Print the lines starting at the line containing "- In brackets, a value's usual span" and ending at the line containing "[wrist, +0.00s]", exactly and in full, without the pictures.

══════════

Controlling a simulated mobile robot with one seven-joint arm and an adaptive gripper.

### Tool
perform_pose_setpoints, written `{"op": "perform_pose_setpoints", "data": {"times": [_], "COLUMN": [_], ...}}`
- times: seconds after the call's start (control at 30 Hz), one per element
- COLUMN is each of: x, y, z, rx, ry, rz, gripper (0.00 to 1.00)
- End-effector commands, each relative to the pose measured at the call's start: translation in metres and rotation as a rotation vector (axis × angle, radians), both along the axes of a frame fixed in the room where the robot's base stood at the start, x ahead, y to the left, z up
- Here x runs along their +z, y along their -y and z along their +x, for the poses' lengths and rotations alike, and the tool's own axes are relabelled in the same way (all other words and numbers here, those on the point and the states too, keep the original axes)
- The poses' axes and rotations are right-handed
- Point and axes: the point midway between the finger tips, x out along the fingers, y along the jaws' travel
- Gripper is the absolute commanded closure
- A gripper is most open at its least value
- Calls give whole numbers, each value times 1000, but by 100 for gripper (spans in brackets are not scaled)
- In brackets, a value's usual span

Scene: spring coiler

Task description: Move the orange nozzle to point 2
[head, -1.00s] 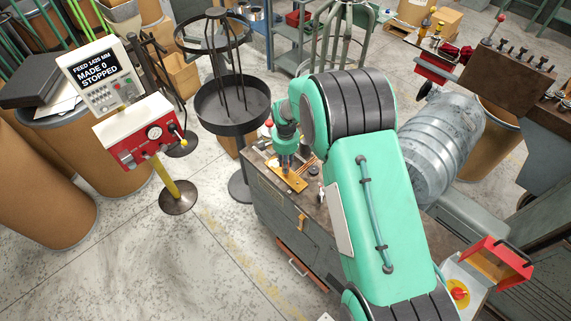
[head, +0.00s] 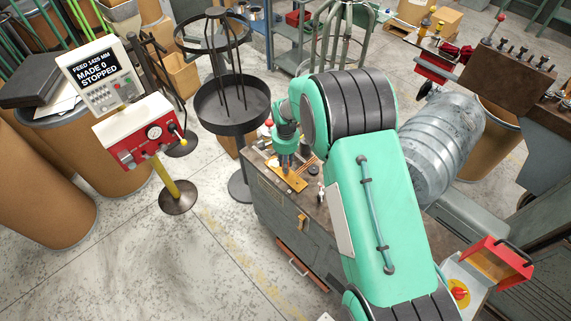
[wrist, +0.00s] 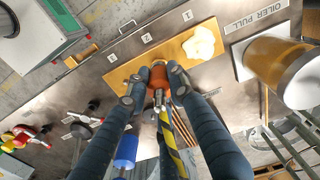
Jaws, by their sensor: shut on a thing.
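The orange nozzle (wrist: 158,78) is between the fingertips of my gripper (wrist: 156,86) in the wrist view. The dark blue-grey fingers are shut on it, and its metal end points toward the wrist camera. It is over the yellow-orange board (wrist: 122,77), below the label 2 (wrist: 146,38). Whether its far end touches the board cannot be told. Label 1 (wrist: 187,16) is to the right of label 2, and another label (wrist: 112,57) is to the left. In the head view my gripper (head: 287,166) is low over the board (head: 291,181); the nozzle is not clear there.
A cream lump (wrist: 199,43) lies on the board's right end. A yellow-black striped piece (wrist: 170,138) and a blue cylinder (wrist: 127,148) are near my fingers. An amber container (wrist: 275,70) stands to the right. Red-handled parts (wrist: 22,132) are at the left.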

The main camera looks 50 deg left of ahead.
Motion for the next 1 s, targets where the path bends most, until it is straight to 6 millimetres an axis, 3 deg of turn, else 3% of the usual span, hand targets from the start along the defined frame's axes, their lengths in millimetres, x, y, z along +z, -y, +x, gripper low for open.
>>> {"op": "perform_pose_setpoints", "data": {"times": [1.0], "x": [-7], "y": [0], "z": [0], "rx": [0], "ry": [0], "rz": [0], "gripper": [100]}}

══════════

## Solution:
- In brackets, a value's usual span

Scene: spring coiler

Task description: Move the orange nozzle to point 2
[head, -1.00s] 
[head, +0.00s] 
[wrist, +0.00s] 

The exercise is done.